Requirements
Give the number of lines below that contain the word "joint", and nothing else.

Dataset excerpt
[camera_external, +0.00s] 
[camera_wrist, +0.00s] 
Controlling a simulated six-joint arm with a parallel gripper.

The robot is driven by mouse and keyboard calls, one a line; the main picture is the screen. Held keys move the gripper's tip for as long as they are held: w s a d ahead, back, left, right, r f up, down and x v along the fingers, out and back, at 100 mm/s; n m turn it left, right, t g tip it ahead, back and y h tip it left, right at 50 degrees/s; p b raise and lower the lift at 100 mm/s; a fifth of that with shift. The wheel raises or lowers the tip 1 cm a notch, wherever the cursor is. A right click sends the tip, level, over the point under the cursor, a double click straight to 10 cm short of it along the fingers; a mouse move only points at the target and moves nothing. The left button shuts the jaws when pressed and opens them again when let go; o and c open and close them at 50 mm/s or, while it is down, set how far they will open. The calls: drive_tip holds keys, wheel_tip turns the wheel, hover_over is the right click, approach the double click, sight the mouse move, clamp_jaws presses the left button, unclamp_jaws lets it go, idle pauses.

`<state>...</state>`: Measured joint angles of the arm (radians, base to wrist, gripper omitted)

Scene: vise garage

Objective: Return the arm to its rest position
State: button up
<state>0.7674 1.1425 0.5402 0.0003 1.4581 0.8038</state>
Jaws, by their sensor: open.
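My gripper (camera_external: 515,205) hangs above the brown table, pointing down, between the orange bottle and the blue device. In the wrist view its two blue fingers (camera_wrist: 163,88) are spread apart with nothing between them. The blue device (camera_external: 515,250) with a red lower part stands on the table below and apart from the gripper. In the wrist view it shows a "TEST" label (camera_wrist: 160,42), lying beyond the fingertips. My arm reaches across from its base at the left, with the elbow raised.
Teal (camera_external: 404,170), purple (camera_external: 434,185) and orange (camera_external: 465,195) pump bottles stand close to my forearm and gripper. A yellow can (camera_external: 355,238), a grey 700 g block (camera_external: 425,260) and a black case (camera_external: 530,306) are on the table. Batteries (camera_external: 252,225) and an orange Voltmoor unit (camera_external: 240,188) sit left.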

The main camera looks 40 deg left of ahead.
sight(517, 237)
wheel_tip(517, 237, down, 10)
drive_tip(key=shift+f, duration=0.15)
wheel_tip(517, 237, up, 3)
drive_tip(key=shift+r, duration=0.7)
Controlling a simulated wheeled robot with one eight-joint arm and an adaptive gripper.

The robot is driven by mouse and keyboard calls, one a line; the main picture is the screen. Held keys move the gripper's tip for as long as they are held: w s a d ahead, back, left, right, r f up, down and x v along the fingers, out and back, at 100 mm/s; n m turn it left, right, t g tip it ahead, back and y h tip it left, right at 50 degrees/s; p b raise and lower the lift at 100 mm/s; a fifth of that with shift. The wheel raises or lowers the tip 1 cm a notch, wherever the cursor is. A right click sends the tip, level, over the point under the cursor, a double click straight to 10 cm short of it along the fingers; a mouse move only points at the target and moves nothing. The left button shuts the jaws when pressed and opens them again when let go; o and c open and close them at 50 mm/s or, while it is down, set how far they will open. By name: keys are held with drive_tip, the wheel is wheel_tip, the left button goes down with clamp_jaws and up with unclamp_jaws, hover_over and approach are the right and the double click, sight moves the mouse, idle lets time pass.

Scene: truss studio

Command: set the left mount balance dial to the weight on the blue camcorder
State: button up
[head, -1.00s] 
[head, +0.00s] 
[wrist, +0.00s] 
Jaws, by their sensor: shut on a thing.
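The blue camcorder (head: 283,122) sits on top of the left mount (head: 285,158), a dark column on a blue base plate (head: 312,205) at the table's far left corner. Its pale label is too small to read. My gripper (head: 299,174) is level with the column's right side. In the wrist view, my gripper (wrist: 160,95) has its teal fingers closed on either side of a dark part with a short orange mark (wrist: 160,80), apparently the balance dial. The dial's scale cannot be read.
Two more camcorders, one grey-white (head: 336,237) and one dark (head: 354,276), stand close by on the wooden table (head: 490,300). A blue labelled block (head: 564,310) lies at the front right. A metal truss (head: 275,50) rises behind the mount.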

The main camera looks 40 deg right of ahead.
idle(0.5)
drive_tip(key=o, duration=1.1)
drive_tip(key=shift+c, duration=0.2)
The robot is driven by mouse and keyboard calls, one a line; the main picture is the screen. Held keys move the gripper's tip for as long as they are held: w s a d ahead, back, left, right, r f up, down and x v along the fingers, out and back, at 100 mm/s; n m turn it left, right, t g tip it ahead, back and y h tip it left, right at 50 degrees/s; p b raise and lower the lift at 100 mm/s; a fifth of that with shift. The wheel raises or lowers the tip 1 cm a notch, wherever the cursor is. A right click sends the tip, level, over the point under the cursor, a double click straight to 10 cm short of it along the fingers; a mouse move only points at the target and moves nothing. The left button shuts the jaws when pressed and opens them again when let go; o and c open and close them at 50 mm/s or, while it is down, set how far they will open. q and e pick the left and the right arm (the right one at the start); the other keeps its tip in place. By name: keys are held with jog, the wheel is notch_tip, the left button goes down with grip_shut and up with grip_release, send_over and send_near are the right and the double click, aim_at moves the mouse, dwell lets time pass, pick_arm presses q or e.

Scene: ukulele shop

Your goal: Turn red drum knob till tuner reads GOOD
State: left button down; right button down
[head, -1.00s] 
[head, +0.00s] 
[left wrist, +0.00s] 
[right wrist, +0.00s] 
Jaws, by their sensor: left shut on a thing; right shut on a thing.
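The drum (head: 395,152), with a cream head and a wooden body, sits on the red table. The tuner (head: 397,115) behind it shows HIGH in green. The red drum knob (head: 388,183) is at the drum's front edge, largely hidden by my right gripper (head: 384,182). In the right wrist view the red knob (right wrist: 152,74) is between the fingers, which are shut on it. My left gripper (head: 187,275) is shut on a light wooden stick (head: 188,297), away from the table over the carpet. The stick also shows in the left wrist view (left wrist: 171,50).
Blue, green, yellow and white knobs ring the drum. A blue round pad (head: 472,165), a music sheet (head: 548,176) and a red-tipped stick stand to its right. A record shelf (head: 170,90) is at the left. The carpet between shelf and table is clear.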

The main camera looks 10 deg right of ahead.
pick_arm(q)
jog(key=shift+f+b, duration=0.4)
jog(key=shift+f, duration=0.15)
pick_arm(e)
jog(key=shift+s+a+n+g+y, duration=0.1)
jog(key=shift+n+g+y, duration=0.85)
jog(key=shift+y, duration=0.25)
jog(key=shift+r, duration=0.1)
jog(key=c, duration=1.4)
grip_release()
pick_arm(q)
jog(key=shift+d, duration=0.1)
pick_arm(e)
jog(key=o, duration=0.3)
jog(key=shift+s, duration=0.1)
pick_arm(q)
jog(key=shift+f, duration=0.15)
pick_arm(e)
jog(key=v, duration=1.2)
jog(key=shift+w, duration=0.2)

Correct response
3